_Problem details_. From the entries below, print exactly the span beginning with the line holding "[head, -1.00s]" and ending with the line holding "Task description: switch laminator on", endpoints included, and skip any pictures.

____

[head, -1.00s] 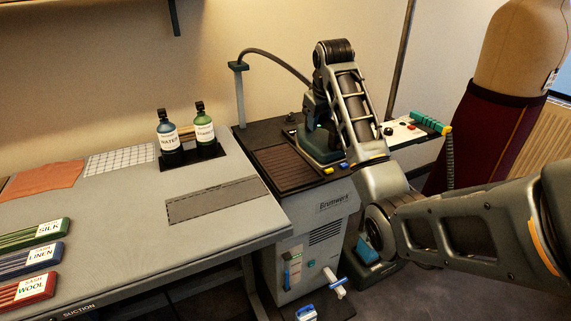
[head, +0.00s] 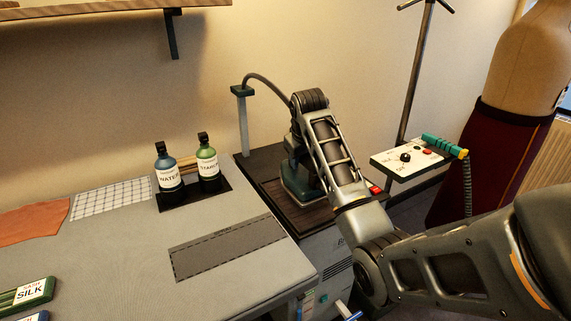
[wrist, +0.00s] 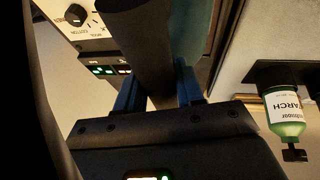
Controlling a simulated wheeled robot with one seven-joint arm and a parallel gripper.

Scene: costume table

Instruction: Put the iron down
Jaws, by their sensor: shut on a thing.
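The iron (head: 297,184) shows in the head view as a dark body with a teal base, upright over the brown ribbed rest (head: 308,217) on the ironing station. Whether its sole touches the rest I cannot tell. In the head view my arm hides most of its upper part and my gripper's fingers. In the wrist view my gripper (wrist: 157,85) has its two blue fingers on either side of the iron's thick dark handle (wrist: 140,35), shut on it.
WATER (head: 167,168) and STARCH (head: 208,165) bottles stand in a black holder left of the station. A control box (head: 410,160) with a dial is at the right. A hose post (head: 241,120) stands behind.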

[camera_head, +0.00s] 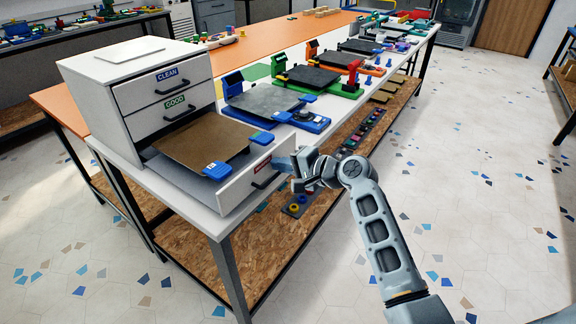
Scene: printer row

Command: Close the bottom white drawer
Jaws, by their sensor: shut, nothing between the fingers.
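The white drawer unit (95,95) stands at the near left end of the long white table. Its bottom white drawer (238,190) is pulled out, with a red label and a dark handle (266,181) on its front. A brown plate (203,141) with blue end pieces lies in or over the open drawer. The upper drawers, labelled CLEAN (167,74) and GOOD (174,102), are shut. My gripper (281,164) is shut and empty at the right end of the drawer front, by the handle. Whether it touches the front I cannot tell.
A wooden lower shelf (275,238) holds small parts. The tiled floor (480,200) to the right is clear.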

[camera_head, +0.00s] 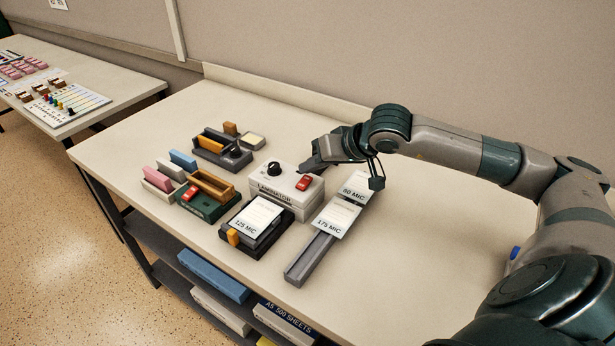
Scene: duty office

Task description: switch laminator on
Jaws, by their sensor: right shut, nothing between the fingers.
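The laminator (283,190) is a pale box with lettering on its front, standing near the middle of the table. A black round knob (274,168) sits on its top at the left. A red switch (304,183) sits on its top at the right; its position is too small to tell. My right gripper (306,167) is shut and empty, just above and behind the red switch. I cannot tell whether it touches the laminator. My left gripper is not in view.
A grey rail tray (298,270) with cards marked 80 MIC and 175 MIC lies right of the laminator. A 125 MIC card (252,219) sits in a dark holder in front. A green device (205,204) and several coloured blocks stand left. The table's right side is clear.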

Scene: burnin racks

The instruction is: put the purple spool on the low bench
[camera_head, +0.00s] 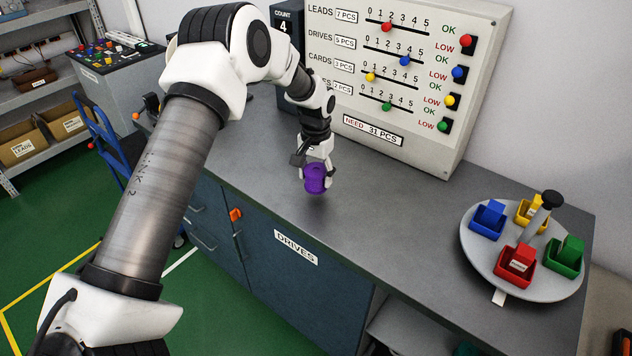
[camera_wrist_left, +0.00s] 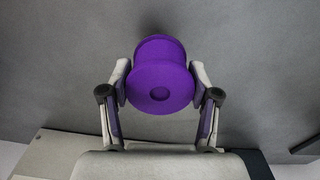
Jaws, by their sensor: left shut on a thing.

____

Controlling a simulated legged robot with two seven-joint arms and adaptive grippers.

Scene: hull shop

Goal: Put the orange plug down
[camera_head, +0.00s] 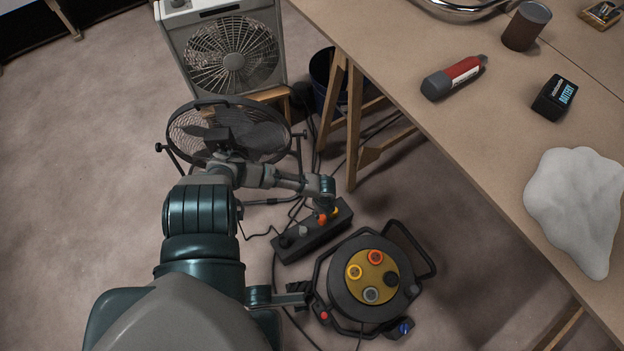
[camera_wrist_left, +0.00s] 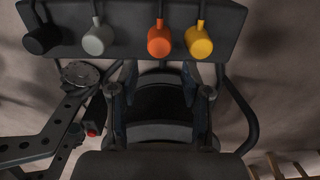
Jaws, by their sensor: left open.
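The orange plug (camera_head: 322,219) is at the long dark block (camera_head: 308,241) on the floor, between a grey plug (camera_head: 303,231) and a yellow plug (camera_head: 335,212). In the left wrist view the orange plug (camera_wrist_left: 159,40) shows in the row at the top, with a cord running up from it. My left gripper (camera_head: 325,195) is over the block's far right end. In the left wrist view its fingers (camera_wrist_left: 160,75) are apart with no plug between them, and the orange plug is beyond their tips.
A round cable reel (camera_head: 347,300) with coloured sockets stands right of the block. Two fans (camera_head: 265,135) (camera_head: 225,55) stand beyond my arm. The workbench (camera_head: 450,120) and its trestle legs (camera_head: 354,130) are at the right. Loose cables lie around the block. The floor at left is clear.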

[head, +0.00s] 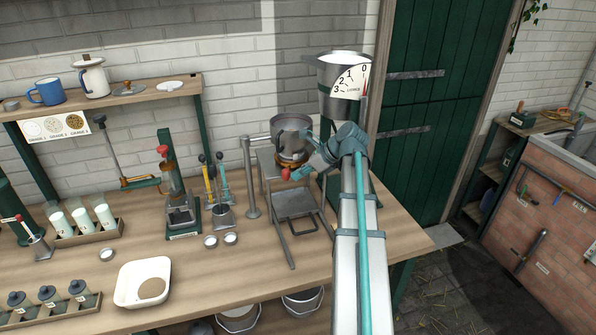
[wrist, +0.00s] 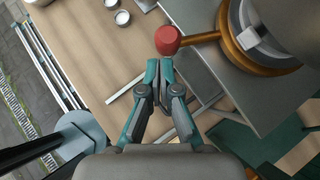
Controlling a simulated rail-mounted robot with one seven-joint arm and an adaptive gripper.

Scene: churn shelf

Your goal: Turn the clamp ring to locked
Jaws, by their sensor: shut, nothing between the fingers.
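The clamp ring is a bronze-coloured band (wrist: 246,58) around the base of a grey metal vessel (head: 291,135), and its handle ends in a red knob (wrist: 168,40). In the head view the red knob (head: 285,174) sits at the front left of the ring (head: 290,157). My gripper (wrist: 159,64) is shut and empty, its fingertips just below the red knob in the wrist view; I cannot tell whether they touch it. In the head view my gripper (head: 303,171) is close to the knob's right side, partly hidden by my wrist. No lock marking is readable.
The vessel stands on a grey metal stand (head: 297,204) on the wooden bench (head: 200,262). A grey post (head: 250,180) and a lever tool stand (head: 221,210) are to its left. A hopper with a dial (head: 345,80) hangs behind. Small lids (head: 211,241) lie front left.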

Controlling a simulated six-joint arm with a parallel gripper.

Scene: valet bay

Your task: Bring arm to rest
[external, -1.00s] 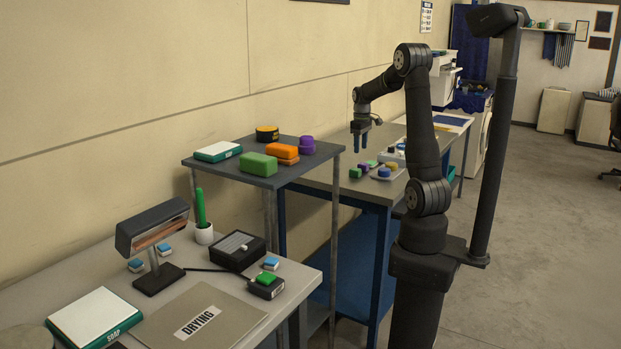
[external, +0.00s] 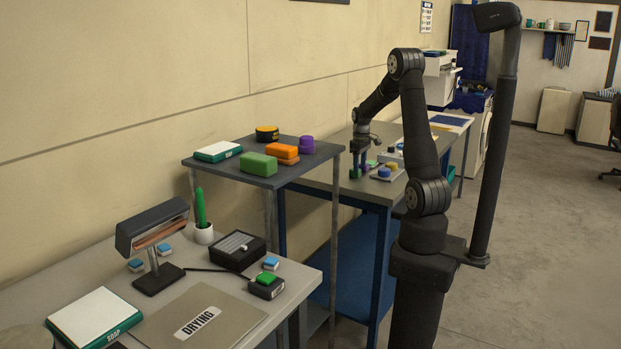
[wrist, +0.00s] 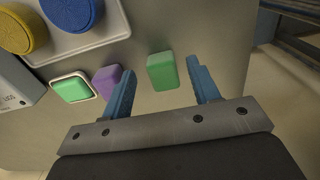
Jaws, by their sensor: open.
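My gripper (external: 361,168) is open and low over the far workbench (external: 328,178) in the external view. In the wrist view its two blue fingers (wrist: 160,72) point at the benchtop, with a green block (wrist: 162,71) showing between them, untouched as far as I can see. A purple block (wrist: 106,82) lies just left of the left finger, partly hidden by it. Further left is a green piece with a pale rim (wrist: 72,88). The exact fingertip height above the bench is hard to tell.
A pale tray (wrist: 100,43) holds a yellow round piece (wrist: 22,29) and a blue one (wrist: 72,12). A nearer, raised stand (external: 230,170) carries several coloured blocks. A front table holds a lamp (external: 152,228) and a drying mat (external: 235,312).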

____

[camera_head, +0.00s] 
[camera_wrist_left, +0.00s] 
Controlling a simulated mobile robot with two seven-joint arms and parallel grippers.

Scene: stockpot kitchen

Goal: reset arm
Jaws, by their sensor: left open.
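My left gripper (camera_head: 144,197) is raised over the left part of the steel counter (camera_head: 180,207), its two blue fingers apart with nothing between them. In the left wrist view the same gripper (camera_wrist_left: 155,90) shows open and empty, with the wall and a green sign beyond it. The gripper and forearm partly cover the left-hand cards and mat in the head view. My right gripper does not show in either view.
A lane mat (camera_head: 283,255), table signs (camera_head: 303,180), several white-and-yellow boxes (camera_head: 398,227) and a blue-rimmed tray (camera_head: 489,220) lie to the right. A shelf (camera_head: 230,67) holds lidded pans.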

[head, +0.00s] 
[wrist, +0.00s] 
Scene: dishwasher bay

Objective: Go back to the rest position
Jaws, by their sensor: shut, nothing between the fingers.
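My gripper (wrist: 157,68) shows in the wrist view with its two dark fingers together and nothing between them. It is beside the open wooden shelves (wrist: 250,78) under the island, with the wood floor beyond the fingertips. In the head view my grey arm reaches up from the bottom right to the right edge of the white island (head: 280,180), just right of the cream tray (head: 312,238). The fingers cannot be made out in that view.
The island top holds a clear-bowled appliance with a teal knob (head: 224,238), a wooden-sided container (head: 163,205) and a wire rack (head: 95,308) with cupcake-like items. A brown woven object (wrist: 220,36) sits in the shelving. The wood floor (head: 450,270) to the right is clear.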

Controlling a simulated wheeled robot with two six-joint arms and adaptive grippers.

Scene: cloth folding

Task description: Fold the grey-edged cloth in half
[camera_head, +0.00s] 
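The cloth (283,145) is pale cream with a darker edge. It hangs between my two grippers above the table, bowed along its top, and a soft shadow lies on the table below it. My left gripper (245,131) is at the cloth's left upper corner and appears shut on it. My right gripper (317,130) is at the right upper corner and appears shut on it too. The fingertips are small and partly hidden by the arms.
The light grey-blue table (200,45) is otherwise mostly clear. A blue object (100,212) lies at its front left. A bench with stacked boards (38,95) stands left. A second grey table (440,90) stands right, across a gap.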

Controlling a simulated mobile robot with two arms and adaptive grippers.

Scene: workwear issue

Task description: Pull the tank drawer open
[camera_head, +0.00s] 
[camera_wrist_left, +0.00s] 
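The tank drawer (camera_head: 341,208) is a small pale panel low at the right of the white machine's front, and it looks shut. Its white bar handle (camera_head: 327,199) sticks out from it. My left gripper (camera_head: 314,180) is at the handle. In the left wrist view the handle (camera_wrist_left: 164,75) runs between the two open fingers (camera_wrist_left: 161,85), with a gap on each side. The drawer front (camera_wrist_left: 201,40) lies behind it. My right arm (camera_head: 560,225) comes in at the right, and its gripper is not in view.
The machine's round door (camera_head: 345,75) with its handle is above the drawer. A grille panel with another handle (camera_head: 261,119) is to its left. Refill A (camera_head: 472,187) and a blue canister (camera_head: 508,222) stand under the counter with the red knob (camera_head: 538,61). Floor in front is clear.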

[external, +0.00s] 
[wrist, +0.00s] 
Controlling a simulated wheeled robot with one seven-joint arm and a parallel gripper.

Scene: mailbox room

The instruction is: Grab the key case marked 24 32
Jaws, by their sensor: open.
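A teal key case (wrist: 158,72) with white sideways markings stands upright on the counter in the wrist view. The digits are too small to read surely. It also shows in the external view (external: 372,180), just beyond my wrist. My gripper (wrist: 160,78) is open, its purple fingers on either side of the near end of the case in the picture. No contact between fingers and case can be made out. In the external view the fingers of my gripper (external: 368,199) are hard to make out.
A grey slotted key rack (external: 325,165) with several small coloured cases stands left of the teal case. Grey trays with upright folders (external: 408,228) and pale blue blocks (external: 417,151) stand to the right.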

____

_Correct result_.
[head, -1.00s] 
[head, +0.00s] 
[wrist, +0.00s] 
Controlling a simulated wheeled robot with one seven-joint arm and a parallel gripper.

Scene: costume table

Instruction: Put the iron down
Jaws, by their sensor: shut on a thing.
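The iron (head: 297,184) shows in the head view as a dark body with a teal base, upright over the brown ribbed rest (head: 308,217) on the ironing station. Whether its sole touches the rest I cannot tell. In the head view my arm hides most of its upper part and my gripper's fingers. In the wrist view my gripper (wrist: 157,85) has its two blue fingers on either side of the iron's thick dark handle (wrist: 140,35), shut on it.
WATER (head: 167,168) and STARCH (head: 208,165) bottles stand in a black holder left of the station. A control box (head: 410,160) with a dial is at the right. A hose post (head: 241,120) stands behind.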

[camera_head, +0.00s] 
Scene: printer row

Command: Close the bottom white drawer
Jaws, by their sensor: shut, nothing between the fingers.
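The white drawer unit (95,95) stands at the near left end of the long white table. Its bottom white drawer (238,190) is pulled out, with a red label and a dark handle (266,181) on its front. A brown plate (203,141) with blue end pieces lies in or over the open drawer. The upper drawers, labelled CLEAN (167,74) and GOOD (174,102), are shut. My gripper (281,164) is shut and empty at the right end of the drawer front, by the handle. Whether it touches the front I cannot tell.
A wooden lower shelf (275,238) holds small parts. The tiled floor (480,200) to the right is clear.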

[camera_head, +0.00s] 
Scene: duty office

Task description: switch laminator on

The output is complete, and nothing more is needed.